GOAL OF THE EXERCISE: Find each line containing the string "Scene". Copy it.

DATA PROVIDED:
---

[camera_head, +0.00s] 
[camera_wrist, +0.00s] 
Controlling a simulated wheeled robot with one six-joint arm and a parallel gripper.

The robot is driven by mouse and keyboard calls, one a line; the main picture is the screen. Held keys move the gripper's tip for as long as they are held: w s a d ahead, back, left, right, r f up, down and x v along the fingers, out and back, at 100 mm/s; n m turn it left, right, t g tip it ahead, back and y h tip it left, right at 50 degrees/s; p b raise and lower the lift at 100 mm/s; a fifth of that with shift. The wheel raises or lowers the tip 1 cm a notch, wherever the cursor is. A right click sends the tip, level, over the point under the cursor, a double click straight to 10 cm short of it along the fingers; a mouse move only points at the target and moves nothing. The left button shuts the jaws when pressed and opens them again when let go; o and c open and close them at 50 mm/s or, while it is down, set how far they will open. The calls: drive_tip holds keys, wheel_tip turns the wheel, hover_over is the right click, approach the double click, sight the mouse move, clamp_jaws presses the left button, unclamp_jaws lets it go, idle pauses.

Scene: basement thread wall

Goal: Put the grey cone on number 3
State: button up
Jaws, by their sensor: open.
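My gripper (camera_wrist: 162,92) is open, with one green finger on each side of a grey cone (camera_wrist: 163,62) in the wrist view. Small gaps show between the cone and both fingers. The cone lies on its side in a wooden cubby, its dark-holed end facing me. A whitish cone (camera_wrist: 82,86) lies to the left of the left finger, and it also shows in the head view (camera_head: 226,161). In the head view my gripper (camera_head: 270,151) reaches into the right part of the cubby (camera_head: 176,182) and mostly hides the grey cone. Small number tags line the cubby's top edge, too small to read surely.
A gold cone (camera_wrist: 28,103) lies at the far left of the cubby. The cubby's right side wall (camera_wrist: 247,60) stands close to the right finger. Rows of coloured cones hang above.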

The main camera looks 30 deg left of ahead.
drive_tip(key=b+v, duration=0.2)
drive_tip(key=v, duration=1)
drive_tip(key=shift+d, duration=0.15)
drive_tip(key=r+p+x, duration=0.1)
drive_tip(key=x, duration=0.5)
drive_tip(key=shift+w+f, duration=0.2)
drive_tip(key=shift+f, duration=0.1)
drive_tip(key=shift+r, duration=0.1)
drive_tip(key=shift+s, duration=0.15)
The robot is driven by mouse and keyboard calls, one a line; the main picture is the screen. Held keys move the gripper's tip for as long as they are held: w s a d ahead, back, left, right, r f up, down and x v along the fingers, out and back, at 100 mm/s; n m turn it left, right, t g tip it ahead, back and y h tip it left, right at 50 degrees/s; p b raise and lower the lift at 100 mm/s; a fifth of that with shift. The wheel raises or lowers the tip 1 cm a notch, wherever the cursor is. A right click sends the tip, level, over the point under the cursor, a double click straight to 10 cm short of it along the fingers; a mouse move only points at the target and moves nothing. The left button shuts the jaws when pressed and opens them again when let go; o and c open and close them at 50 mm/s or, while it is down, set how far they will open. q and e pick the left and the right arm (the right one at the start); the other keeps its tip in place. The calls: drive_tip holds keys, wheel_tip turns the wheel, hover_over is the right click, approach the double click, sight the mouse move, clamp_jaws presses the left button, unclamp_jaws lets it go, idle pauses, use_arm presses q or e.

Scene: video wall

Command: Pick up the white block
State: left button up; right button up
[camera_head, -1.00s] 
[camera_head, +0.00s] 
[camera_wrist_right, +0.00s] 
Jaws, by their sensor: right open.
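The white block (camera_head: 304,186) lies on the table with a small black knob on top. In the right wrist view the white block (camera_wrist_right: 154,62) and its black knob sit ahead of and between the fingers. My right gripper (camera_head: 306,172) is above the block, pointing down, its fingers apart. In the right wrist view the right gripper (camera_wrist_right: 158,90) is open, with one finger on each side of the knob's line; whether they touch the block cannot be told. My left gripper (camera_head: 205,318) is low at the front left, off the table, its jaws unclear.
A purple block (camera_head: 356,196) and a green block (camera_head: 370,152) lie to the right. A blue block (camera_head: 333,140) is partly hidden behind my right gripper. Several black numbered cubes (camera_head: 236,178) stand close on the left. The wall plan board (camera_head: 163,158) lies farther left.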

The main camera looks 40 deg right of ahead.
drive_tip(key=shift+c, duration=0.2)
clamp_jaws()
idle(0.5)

---

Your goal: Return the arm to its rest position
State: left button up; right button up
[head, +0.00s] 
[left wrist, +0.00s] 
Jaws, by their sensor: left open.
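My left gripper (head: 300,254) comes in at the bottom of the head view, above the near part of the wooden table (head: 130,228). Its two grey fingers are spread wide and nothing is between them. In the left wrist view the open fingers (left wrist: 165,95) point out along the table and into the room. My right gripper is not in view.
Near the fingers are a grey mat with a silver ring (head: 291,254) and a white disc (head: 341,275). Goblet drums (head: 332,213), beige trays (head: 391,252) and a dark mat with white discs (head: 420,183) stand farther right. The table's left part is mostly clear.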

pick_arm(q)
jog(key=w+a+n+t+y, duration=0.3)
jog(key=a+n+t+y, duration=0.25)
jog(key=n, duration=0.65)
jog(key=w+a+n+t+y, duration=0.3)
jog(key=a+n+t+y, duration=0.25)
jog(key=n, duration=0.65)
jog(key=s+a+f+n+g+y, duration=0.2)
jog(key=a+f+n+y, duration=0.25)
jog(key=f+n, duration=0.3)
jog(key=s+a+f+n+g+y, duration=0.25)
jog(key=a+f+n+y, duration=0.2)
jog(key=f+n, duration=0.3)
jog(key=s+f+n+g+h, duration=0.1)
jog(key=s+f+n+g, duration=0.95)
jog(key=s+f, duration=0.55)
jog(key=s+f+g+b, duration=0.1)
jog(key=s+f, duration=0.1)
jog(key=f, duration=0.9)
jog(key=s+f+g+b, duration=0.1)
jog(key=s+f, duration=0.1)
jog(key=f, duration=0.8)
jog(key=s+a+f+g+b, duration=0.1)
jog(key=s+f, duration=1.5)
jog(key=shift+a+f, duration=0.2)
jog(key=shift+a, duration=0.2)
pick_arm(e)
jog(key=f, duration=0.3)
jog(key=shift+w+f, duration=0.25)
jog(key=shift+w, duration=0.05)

---

OUTPUT BELOW:
Scene: basement thread wall
Scene: video wall

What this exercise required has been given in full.